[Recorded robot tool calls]
=-=-=
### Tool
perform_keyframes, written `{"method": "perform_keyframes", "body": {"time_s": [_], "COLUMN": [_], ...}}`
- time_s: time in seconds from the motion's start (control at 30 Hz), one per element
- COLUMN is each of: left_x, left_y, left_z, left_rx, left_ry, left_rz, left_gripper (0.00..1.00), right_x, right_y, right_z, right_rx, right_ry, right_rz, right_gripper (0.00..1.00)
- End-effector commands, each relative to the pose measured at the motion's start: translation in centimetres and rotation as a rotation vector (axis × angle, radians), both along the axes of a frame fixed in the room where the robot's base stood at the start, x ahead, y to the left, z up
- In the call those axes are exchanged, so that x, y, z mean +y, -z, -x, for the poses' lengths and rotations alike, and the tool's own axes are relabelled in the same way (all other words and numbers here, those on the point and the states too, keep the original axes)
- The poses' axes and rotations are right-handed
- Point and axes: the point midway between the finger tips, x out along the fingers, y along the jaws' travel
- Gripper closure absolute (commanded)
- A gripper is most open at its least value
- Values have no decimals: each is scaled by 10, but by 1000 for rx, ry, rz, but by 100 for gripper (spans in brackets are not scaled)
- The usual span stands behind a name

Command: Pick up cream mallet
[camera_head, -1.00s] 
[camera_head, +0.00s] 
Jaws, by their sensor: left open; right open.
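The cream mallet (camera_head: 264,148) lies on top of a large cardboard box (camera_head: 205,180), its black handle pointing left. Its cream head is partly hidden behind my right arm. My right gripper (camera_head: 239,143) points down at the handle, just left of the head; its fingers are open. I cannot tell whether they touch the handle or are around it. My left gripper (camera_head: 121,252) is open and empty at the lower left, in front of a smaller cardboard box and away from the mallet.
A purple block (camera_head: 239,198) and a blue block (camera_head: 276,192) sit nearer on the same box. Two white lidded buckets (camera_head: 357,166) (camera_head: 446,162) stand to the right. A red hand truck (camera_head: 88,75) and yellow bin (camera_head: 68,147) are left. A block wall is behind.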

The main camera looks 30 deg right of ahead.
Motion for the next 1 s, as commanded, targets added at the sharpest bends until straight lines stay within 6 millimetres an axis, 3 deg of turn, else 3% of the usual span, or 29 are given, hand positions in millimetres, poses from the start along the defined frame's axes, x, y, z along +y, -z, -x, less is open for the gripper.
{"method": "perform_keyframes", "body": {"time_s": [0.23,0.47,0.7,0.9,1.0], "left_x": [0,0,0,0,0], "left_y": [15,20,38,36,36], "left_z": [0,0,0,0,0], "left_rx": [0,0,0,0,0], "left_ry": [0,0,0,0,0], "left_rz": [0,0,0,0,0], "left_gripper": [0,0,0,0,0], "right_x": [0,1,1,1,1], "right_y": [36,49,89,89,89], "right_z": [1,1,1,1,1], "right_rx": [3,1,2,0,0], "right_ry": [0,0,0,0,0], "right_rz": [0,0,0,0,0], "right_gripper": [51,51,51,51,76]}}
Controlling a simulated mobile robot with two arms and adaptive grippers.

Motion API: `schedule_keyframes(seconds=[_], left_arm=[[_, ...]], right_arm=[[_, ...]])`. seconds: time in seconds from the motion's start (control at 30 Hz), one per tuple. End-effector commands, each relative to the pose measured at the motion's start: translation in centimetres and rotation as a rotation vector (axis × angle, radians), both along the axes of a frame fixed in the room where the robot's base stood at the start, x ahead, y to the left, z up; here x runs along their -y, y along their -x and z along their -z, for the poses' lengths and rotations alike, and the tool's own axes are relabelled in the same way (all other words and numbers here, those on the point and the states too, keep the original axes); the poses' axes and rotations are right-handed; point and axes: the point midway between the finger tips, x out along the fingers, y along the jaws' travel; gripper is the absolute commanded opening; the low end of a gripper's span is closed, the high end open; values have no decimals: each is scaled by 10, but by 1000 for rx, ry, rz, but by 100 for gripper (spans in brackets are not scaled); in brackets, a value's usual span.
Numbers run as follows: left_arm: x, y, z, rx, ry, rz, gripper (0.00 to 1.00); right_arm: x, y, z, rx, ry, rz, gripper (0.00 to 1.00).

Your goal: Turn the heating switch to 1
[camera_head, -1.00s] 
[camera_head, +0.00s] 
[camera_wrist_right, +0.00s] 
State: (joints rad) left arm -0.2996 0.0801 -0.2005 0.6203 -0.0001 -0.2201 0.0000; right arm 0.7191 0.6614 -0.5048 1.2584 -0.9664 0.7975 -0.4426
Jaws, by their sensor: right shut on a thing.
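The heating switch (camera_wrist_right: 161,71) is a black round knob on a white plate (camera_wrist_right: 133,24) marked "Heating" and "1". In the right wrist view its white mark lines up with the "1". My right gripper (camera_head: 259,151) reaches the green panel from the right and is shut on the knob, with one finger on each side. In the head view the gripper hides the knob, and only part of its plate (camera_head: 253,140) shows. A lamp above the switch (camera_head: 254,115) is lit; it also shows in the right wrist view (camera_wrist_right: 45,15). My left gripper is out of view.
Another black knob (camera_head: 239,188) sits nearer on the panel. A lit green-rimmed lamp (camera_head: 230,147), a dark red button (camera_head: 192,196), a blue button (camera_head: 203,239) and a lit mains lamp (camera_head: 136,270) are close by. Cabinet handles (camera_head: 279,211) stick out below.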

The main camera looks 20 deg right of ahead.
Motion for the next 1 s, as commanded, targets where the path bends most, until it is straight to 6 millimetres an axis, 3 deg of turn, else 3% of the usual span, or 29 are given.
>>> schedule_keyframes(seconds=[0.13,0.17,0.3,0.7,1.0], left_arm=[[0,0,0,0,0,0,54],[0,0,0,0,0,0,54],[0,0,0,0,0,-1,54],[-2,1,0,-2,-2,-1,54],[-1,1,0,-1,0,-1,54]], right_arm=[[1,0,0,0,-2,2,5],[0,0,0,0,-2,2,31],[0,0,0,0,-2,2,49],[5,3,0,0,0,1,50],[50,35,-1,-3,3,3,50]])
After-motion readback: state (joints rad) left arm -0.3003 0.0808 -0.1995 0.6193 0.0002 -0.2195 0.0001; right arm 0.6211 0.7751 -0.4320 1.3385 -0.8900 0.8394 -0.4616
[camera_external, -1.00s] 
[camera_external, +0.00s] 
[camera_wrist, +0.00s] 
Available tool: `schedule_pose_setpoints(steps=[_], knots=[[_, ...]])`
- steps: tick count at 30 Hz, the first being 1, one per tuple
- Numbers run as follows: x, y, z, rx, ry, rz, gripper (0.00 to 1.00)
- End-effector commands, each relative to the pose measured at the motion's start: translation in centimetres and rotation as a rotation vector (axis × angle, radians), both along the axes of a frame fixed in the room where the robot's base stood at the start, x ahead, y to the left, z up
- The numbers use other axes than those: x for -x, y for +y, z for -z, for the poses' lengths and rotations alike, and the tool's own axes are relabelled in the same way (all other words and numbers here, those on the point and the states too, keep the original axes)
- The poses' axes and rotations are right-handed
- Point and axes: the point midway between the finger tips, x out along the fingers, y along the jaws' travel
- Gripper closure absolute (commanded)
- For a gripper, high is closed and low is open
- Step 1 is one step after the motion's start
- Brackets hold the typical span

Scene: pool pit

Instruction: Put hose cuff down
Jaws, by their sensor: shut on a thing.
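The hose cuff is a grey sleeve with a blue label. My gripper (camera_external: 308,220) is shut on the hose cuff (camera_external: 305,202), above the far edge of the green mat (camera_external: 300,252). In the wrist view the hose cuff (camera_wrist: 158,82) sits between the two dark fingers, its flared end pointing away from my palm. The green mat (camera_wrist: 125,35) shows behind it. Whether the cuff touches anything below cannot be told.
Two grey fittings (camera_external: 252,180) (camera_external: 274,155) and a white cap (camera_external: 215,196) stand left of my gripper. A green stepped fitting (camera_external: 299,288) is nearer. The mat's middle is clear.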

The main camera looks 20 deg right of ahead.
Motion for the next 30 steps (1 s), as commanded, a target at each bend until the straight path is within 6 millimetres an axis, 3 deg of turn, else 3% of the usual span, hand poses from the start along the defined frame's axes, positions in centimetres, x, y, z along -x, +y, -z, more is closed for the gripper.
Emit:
=-=-=
◆ **Short exercise**
Give back exactly the lines from the one containing "- For a gripper, high" to the end of the material, both ends included.

◆ **Task result**
- For a gripper, high is closed and low is open
- Step 1 is one step after the motion's start
- Brackets hold the typical span

Scene: pool pit

Instruction: Put hose cuff down
Jaws, by their sensor: shut on a thing.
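The hose cuff is a grey sleeve with a blue label. My gripper (camera_external: 308,220) is shut on the hose cuff (camera_external: 305,202), above the far edge of the green mat (camera_external: 300,252). In the wrist view the hose cuff (camera_wrist: 158,82) sits between the two dark fingers, its flared end pointing away from my palm. The green mat (camera_wrist: 125,35) shows behind it. Whether the cuff touches anything below cannot be told.
Two grey fittings (camera_external: 252,180) (camera_external: 274,155) and a white cap (camera_external: 215,196) stand left of my gripper. A green stepped fitting (camera_external: 299,288) is nearer. The mat's middle is clear.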

The main camera looks 20 deg right of ahead.
Motion for the next 30 steps (1 s), as commanded, a target at each bend until the straight path is within 6 millimetres an axis, 3 deg of turn, else 3% of the usual span, hand poses from the start along the defined frame's axes, positions in centimetres, x, y, z along -x, +y, -z, more is closed for the gripper.
Emit:

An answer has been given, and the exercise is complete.